Nice Above Fold - Page 988
- “A clear sign that Armageddon is near: The ballroom, at the Renaissance Hollywood Hotel, was easily twice as full for [WB reality show featuring washed-up celebs] “Surreal Life” as for “Becoming American” on PBS with Bill Moyers.” So writes the Atlanta Journal-Constitution‘s Jill Vejnoska of this year’s Television Critics Association tour.
- Listeners may have booed NPR’s recent comedy miniseries on Morning Edition, but On the Media‘s extended parody of pubradio drew an “overwhelmingly positive” reaction, at least according to hosts Brooke Gladstone and Bob Garfield. The Jan. 2 parody needles lefty commentors and toadying general managers with equal glee and intense audio detail. Gladstone and Garfield later read the viewer mail.
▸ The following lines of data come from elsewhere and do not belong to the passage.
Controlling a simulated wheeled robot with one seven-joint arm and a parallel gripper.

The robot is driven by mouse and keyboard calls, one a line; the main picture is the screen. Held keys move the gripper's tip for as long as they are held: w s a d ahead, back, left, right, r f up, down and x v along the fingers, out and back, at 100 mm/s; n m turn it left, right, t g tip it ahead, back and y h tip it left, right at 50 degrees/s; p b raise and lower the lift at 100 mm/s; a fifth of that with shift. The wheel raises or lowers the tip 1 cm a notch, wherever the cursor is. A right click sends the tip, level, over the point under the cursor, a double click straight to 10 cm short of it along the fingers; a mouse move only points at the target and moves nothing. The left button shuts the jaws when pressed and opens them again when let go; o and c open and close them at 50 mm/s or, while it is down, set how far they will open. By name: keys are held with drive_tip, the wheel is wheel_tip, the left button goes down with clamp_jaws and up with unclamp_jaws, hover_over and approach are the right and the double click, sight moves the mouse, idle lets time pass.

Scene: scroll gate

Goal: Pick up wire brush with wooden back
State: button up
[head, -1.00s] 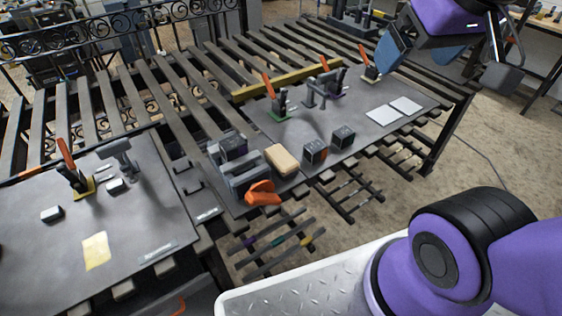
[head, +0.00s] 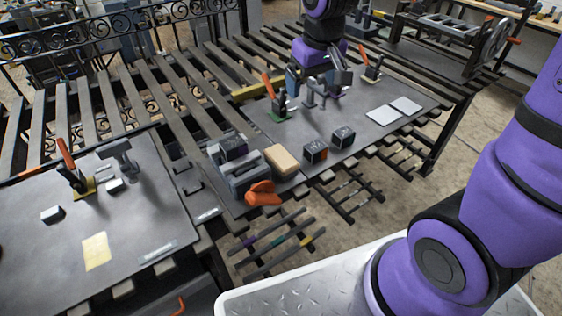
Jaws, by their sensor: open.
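A tan, rounded block (head: 282,160) lies on the dark metal plate near its front edge, right of a grey vise-like tool. It looks like the wooden back of the wire brush; no bristles show. My gripper (head: 318,84) is open and points down over the back of the same plate, beyond and to the right of the tan block. It is near the upright clamps and apart from the block. Nothing shows between its fingers, though clamps behind and below partly blend with them.
Orange-handled clamps (head: 272,92) stand upright near my gripper. Two pale sheets (head: 382,115) lie at right. The plate's middle is fairly clear.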

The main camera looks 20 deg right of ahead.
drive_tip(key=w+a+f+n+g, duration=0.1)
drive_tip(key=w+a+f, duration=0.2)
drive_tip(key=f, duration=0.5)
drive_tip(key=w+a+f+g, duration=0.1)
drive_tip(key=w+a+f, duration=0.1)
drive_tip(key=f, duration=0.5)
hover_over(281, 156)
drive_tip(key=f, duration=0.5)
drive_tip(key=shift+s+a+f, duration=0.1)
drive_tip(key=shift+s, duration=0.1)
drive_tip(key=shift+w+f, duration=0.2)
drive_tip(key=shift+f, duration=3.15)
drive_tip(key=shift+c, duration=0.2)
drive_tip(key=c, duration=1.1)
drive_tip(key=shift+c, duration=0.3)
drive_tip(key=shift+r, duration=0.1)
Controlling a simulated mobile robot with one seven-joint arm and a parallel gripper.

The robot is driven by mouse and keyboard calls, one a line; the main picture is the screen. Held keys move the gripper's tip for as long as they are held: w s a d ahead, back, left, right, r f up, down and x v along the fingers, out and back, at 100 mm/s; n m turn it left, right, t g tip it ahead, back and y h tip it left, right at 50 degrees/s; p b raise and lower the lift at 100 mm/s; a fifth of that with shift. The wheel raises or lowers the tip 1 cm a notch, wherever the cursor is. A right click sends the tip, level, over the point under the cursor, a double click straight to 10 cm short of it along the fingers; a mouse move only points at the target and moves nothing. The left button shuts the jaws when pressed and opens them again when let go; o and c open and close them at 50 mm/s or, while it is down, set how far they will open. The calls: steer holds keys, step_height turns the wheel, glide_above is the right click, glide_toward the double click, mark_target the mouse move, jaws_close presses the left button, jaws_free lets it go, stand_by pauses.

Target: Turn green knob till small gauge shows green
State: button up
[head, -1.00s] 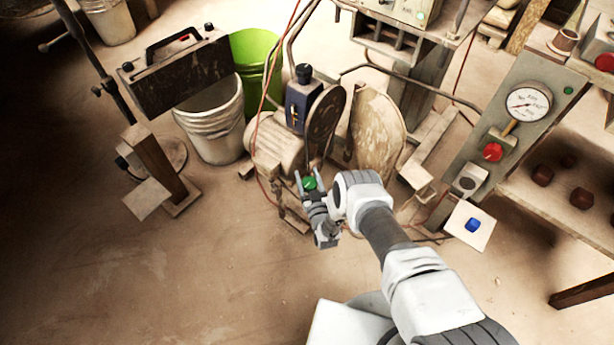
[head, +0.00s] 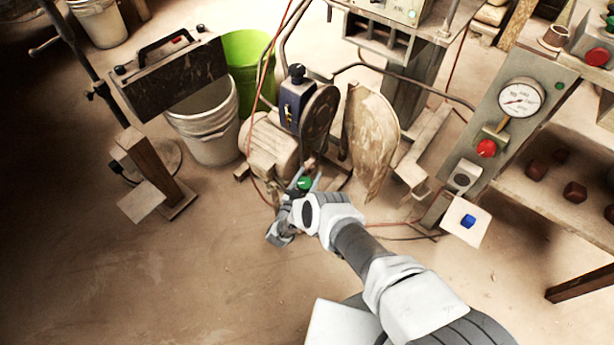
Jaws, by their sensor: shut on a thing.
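The green knob (head: 305,183) sits low in front of the motor and pump unit, near the middle of the head view. My gripper (head: 304,180) is shut on the green knob, with a finger on either side of it. The wrist behind it partly hides what the knob is mounted on. A round dial gauge (head: 521,98) with a white face stands on the grey panel at right, its needle too small to read. I cannot make out a separate small gauge or any green reading.
A red knob (head: 486,148) and a blue button (head: 468,221) are on or by the grey panel (head: 495,120). A dark blue box (head: 293,102) stands above the motor (head: 268,143). White and green buckets are behind left. The floor at front left is clear.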

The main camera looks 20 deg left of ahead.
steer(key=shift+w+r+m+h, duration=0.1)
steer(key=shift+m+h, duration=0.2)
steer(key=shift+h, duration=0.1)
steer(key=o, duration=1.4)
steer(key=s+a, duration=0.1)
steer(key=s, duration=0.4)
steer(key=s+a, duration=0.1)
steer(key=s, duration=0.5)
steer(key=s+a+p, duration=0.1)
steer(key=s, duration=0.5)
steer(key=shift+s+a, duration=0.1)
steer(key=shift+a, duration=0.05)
- Media reporter and critic Mark Jurkowitz slams public radio in today’s Boston Globe, accusing NPR President Kevin Klose and WBUR General Manager Jane Christo of dodging and patronizing supporters of Israel who say the network’s reporting is biased. [Earlier article from Current about WBUR and its pro-Israel critics.]
- When PBS took over the Television Critics Association press tour, the Toronto Globe and Mail‘s Andrew Ryan found the change startling: “Gone are the attractive, Starbucks-fuelled cable hacks; now we have dozens of timid PBS publicists in sensible National Public Radio fashions drinking tea at the back of the room.”
- The New York Times published two reviews of the PBS series Freedom: The Story of US. Alessandra Stanley described it as a “didactic, worthy and irritatingly timid” signal that “at long last the time has come to consider privatizing public television or turning it over to the state.” In the second review, published a day later, Ron Wertheimer praised it as a “courageous attempt” to encourage the reaffirmation that Americans need in these perilous times. These critics agreed that the series is overburdened with a parade of celebrities doing voice-overs. [Link to the pbs.org website.]